A total of 22 historians, archaeologists, history researchers, representatives from the religious, academe joined the Malvar-led four day “Retracing Magellan’s route in the Philippines” before the First Easter Mass was held on March 31, 1521 in Philippine soil.

It was said, Magellan entered through Surigao Strait from Homonhon Island when he first arrived in the country on March 1521, according to Pigafetta.

Retracing the routes of Magellan after his expedition team aboard ship Concepcion, Trinidad and Victoria landed in Homonhon Island in Leyte on March 16, 1521 and stayed there for 8 days after 3 months of sailing ended in Magallanes, Agusan del Norte and/or in Masao, Butuan City.

Mejia said he would present his observations to the CBCP.

Earlier interviews surmised that Fr. Mejia, the two archaeologists and the rest of the 22-man retracing Magellan’s routes journey agreed with Dr. Malvar, all saying “there is really dire need to take a second look “Where really is the first mass in the Philippines” that is scientific data-based and evidences by which Dr.
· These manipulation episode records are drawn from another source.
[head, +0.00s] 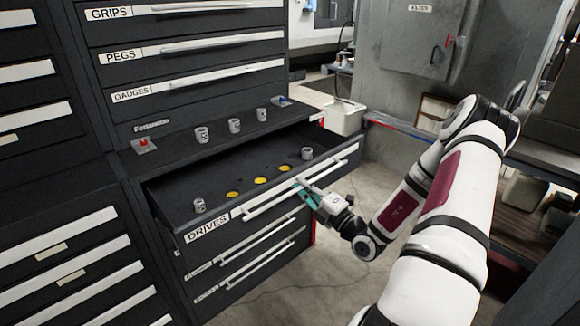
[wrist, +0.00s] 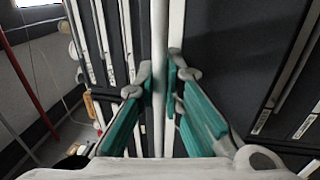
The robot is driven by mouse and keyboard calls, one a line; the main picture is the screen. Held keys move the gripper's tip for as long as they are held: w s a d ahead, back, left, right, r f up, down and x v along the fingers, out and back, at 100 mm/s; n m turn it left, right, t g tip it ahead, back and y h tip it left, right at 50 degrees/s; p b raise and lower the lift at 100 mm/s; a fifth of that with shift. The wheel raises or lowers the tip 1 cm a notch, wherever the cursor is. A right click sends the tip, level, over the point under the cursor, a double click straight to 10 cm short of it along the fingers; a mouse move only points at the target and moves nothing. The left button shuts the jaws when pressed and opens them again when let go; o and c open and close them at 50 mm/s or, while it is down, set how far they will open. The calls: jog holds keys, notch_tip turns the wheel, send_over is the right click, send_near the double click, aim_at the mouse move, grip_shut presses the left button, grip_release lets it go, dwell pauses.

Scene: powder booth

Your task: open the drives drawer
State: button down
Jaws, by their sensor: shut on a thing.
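The drives drawer (head: 208,236) is pulled out from the dark tool cabinet, and its inside shows in the head view. It holds two grey metal sockets, one near the left front (head: 199,206) and one at the right back (head: 307,153), with several yellow discs (head: 260,181) between them. A long pale handle (head: 260,205) runs along its front. My gripper (head: 307,192) is at the right part of this handle. In the wrist view, the teal fingers of my gripper (wrist: 170,90) are shut on the handle bar (wrist: 159,45), one on each side.
Several sockets (head: 234,126) stand on the ledge above the drawer, with a red-topped item (head: 144,144) at its left. Shut drawers labelled grips, pegs and gauges (head: 190,85) are above. A white bin (head: 343,116) stands behind. Floor (head: 345,270) is clear before the cabinet.

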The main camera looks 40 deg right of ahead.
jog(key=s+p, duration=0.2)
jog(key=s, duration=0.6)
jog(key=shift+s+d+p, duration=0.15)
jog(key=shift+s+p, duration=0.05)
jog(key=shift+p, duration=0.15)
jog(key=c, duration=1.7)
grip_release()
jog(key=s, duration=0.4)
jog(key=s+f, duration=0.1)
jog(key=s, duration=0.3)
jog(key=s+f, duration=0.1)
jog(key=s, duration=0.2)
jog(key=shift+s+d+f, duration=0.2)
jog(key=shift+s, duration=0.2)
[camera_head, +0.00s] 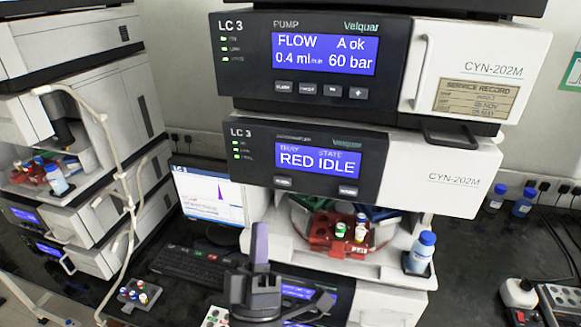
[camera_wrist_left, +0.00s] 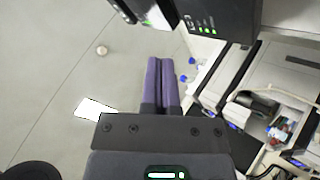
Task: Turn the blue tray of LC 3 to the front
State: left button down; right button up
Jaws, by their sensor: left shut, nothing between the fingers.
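The LC 3 sampler module (camera_head: 305,160) has a lit display reading tray RED, state IDLE, with two buttons below it. In the open bay under it, the red tray (camera_head: 328,232) faces the front and holds a few capped vials. Green and blue parts show behind it, mostly hidden, so the blue tray's outline is unclear. My left gripper (camera_head: 260,232) is in front of the bay, to the left of the red tray, with purple fingers pointing up. In the left wrist view its fingers (camera_wrist_left: 162,62) are together and empty. My right gripper is not in view.
The LC 3 pump module (camera_head: 310,62) sits above the sampler. A blue-capped bottle (camera_head: 421,252) stands at the bay's right. A monitor (camera_head: 212,198) and keyboard (camera_head: 190,268) are to the left. A small vial rack (camera_head: 138,293) lies on the dark bench. Another stack stands far left.

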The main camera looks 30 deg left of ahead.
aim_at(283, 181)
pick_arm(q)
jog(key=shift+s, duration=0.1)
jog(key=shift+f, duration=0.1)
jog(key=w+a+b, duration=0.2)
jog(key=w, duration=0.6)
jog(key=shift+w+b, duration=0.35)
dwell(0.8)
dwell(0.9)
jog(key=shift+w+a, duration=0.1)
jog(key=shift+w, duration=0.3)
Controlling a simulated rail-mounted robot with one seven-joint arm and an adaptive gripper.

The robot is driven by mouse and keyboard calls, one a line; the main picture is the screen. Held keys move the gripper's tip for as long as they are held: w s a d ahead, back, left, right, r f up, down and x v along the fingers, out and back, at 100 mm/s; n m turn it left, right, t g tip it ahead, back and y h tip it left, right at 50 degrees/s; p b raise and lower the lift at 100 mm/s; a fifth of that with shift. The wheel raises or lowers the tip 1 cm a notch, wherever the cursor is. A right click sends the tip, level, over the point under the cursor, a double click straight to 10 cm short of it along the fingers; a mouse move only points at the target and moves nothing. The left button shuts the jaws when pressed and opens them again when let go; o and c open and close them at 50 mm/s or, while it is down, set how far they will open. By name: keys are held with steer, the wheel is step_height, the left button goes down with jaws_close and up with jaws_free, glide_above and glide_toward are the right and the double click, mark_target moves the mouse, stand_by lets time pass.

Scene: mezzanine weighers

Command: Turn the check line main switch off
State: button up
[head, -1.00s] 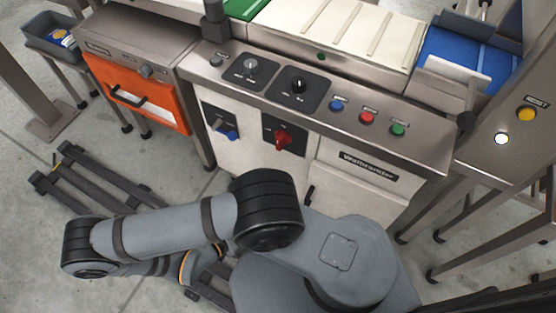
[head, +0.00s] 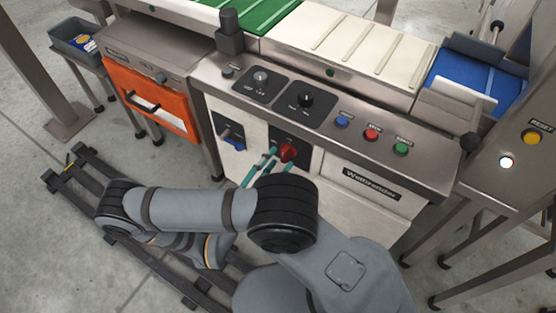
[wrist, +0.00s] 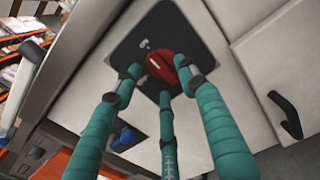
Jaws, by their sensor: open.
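A red rotary switch handle (head: 288,152) sits on a dark plate (head: 300,134) on the front of the white cabinet; its label is too small to read. It also shows in the wrist view (wrist: 160,68), lying tilted across the plate. My gripper (head: 272,158) has green fingers, open, just in front of and left of the red handle in the head view. In the wrist view my gripper (wrist: 158,78) has its fingertips spread around the handle; contact cannot be told. My arm hides the lower cabinet.
A blue switch (head: 235,137) is left of the red one and shows in the wrist view (wrist: 125,138). Above are two black knob panels and blue, red and green buttons (head: 372,134). A dark door handle (wrist: 285,113) stands out at right. An orange-fronted unit (head: 150,100) is left.

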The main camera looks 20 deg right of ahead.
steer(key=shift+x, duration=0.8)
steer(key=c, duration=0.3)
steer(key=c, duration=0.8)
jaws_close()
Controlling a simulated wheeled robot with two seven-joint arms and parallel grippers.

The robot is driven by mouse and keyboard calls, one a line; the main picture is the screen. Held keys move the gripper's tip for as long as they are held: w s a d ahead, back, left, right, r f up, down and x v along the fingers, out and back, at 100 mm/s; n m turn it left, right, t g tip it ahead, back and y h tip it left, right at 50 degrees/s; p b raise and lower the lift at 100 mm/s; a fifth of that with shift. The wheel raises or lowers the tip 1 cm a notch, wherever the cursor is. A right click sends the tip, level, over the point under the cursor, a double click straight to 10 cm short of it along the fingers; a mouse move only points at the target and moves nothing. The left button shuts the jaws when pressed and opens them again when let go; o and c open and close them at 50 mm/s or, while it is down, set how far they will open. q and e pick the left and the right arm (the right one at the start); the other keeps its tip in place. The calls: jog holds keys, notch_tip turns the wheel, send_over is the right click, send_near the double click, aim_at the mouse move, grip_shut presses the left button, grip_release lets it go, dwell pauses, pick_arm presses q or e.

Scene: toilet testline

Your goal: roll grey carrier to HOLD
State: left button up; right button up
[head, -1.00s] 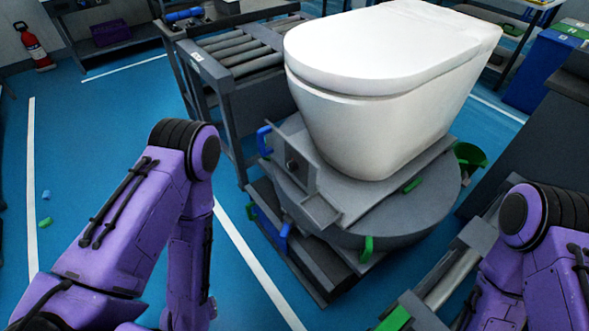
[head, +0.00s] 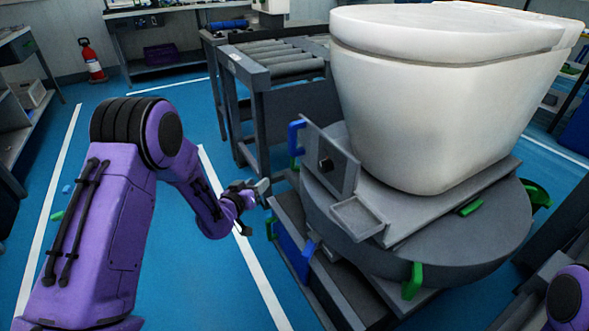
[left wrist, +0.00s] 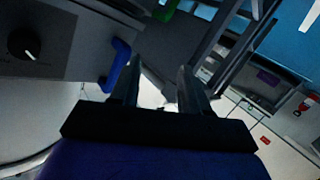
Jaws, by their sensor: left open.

Malvar said he is ready to provide.

Magellan’s Armada de Moluccas (the Indonesian name for the Spice Islands) was composed of five ships Trinidad, San Antonio, Concepción, Santiago and Victoria under Magellan’s command and left Seville, Spain August 10, 1519.

The expedition funded largely by the Spanish crown, Magellan (1480-1521) set out from Spain in 1519 with a fleet of five ships to discover a western sea route to the Spice Islands, sail to the Spice Islands from Europe and the first world circumnavigation.

En route he discovered what is now known as the Strait of Magellan and became the first European to cross the Pacific Ocean.

The fifth ship Santiago never arrived Philippine soil as it was battered by storm and sank but its crew survived.

Out of four remaining, only two ships returned back to Spain with Magellan, the head of the expedition never returned as he was killed in Philippines in Battle of Mactan, Cebu.